Diawali oleh Susy Susanti dan Alan Budikusuma di Barcelona 1992, cabang bulu tangkis tak pernah absen menghadiahkan medali emas untuk bangsa Indonesia di ajang Olimpiade. Akankah tradisi itu berlanjut di Olimpiade London 2012?
Awal bulan ini, PBSI memutuskan untuk mendegradasi 23 pemain pelatnas. Para pemain ini harus menepi ke klub masing-masing. Salah satu nama popular yang turut terdepak adalah Maria Kristin Yulianti. Pebulutangkis asal klub Djarum ini tak pernah lagi meraih prestasi sejak pencapaian istimewanya meraih perunggu di Olimpiade Beijing 2008.
Peringkatnya kini merosot ke urutan 86 dunia. Jauh di bawah kompatriotnya, Maria Febe (peringkat 31), Fransiska Ratnasari (36), dan Adrianti Firdasari (40). Cedera menjadi faktor penghambat utama Maria untuk bisa kembali mencapai peak performance. Walhasil, pemain berusia 25 ini harus merelakan satu tempat di pelatnas untuk pemain lain.
PBSI menyadari saat ini sektor tunggal sangat memprihatinkan. Tidak heran jika seleksi nasional kali ini digelar untuk menyaring atlet terbaik di nomor tunggal, baik putra maupun putri. Dari 29 atlet yang bersaing, sembilan di antaranya adalah pemain pelatnas pratama. Namun, tidak ada jaminan mereka akan pasti menetap di Cipayung. Pemain baru dari klub juga memiliki peluang yang sama untuk bisa lolos.
Tidak mudah untuk menembus pelatnas. PBSI menetapkan para pemain harus melewati tes yang meliputi tes permainan, test kesehatan, test IQ, test EQ, test Kepribadian dan test fisik. Diharapkan akan tersaring bibit-bibit berkualitas yang akan mengembalikan supremasi Indonesia di percaturan bulu tangkis dunia.
Sebelumnya, PBSI juga sudah memastikan merekrut Li Mao untuk memegang komando kepelatihan di sektor tunggal. Pelatih asal China yang terakhir menangani Korea Selatan itu diharapkan mampu membawa perubahan positif ke Cipayung.
Ciptakan Iklim Kondusif
Namun, ada satu pekerjaan rumah yang harus diselesaikan PBSI. Organisasi pimpinan Jenderal Djoko Santoso ini perlu menjamin terciptanya iklim kondusif di Cipayung. Terlihat sederhana, namun faktanya seringkali faktor non-teknis ini menggerogoti prestasi bulu tangkis kita. Eksodus pemain maupun pelatih seolah menjadi cerita klise yang acap berulang.

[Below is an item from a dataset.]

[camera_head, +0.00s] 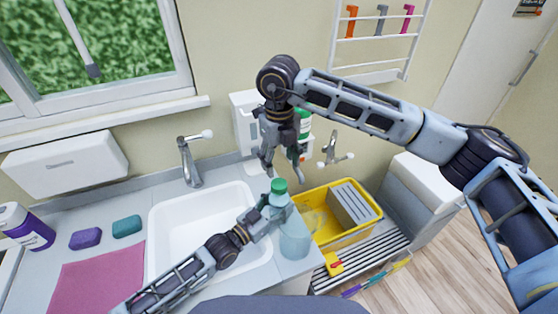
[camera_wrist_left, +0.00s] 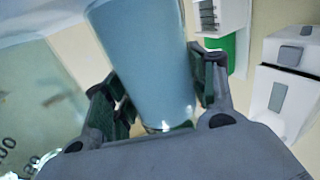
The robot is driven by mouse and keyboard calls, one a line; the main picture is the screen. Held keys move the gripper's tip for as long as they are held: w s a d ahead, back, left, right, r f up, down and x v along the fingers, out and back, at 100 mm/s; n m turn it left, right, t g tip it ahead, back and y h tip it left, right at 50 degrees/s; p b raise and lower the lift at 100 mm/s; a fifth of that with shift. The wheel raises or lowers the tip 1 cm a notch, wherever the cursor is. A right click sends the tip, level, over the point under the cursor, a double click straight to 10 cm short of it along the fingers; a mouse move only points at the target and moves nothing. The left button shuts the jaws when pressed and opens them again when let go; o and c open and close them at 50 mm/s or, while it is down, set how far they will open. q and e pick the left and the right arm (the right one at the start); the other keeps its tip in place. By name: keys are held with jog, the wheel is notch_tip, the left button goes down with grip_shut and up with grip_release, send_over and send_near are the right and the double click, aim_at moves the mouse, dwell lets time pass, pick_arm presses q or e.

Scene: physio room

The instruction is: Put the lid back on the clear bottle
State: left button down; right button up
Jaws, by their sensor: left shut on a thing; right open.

Hengkangnya Taufik Hidayat, Vita Marisa, Hendra Aprida Gunawan, Markis Kido dan Hendra Setiawan masih belum lekang dari ingatan. Belakangan, pelatih Sigit Pamungkas juga memutuskan keluar dari Cipayung demi bisa tetap melatih anak asuhnya Markis/Kido. Beruntung Hery Imam Pierngadi mau ‘pulang’ ke pelatnas untuk menggantikan Sigit.
Tak cukup dengan itu, Lius Pongoh yang menjabat sebagai Kepala Bidang Pembinaan Prestasi ikut-ikutan cabut. Konon, Lius memilih bercerai lantaran terganggu dengan campur tangan Sekretaris Jenderal yang terlalu jauh. Jika sampai posisi Kabidbinpres lowong, lalu siapa yang menjamin terselenggaranya program PBSI dalam hal pembibitan dan pembinaan pemain?
Lihat saja pencapaian atlet kita di 2010. Nirprestasi yang diraih tercermin dari tiket ke Final Super Series yang digelar pekan pertama bulan ini. Indonesia berhak mengirimkan empat wakil di empat nomor berbeda kecuali tunggal putri. Namun, dari empat wakil tersebut, hanya satu yang merupakan pemain pelatnas yakni Greysia Polii/Meiliana Jauhari. Sisanya, Taufik Hidayat, Markis/Hendra, dan Vita/Hendra A.G adalah pemain non-pelatnas. Dan yang paling menyedihkan, tak satupun dari atlet kita yang bisa menembus semifinal!
Hal ini tentu tak boleh dibiarkan terulang. PBSI juga harus bersiap menghadapi Olimpiade London 2012. Tradisi emas dari cabang tepok bulu ini sangat diharapkan masyarakat untuk bisa dipertahankan. Dalam lima olimpiade terakhir, bulu tangkis selalu mempersembahkan emas untuk Indonesia. Jika merasa tidak mampu, lebih baik Ketua Umum dan Pengurus saat ini mundur daripada kadung gagal dan dihujat.